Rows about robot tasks
┌──

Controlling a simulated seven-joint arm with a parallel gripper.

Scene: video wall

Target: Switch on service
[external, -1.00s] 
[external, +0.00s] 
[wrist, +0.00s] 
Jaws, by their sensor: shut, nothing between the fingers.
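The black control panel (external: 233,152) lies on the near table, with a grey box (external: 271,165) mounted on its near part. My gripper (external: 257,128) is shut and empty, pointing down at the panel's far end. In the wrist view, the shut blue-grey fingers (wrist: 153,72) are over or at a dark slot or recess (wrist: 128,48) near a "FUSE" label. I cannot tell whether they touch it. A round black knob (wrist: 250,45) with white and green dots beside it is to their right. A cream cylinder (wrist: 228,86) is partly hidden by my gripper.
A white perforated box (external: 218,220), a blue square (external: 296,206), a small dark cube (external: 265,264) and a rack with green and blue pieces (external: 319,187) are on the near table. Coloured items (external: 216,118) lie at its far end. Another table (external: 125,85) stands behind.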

└──
┌──

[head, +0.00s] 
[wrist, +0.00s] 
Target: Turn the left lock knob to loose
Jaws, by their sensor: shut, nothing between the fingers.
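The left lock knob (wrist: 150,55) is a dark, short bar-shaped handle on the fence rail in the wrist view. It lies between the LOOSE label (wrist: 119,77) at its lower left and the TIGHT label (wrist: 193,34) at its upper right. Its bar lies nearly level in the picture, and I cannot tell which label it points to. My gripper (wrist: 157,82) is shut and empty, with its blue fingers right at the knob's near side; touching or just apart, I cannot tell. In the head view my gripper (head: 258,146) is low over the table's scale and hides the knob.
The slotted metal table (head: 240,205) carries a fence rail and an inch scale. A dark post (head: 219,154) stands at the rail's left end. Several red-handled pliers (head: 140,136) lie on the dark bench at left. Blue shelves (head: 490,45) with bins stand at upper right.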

└──
┌──

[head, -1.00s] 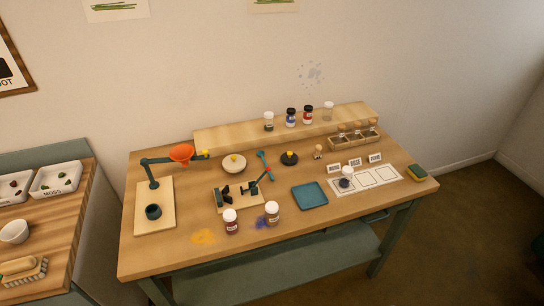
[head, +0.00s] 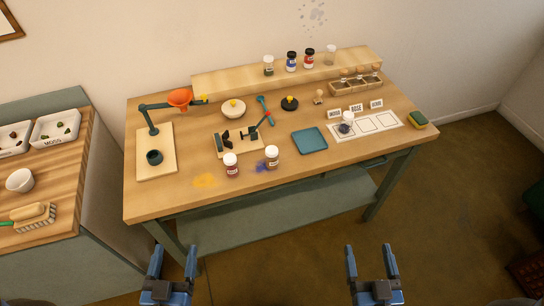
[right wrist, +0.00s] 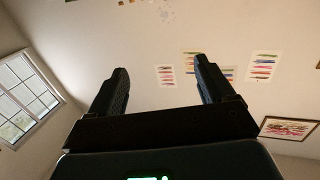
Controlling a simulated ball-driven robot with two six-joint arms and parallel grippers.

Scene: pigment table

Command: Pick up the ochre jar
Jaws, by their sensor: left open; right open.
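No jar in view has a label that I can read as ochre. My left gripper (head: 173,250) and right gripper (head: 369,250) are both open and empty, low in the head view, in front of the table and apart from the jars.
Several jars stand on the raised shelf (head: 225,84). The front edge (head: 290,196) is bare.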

└──

#### WRITTEN PROBLEM
Lines that include the word "Scene" are to be extracted from the data above.

#### ANSWER IN FULL
Scene: video wall
Scene: pigment table

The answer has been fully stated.